Problem details. Skip the pictures and extract all of the lines exactly as written.

Collected material.
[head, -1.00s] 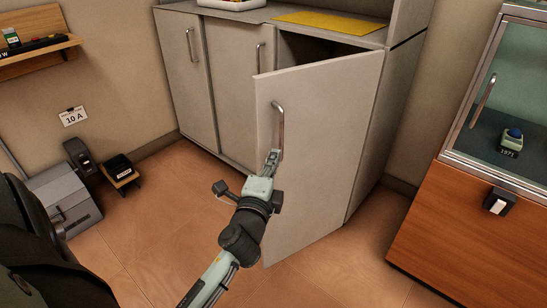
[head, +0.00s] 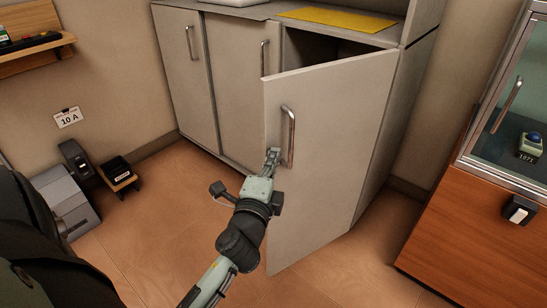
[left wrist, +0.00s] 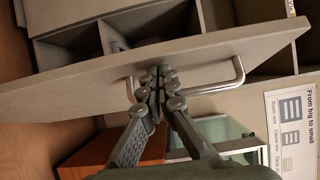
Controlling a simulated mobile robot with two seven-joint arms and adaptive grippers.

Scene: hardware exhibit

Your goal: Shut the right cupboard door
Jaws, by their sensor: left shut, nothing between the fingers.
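The right cupboard door (head: 335,160) is a pale grey panel standing ajar, with a dark gap behind its top edge. Its metal bar handle (head: 289,135) is near the free left edge. My left gripper (head: 272,153) is shut and empty, just left of the handle's lower part in the head view. In the left wrist view the closed fingers (left wrist: 157,78) point at the door (left wrist: 70,85) and overlap the handle (left wrist: 215,87) near one end. I cannot tell whether they touch the door. My right gripper is not in view.
The cupboard's middle door (head: 236,85) and left door (head: 185,75) are shut. A yellow sheet (head: 340,19) lies on top. A wooden cabinet (head: 465,215) with a glass case stands at the right. Small devices (head: 118,173) stand on the floor at the left. The floor before the door is clear.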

Finished answer.
[head, -1.00s] 
[head, +0.00s] 
[left wrist, +0.00s] 
Controlling a simulated mobile robot with two seven-joint arms and adaptive grippers.

Scene: hardware exhibit

Your goal: Shut the right cupboard door
Jaws, by their sensor: left shut, nothing between the fingers.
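The right cupboard door (head: 335,160) is a pale grey panel standing ajar, with a dark gap behind its top edge. Its metal bar handle (head: 289,135) is near the free left edge. My left gripper (head: 272,153) is shut and empty, just left of the handle's lower part in the head view. In the left wrist view the closed fingers (left wrist: 157,78) point at the door (left wrist: 70,85) and overlap the handle (left wrist: 215,87) near one end. I cannot tell whether they touch the door. My right gripper is not in view.
The cupboard's middle door (head: 236,85) and left door (head: 185,75) are shut. A yellow sheet (head: 340,19) lies on top. A wooden cabinet (head: 465,215) with a glass case stands at the right. Small devices (head: 118,173) stand on the floor at the left. The floor before the door is clear.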

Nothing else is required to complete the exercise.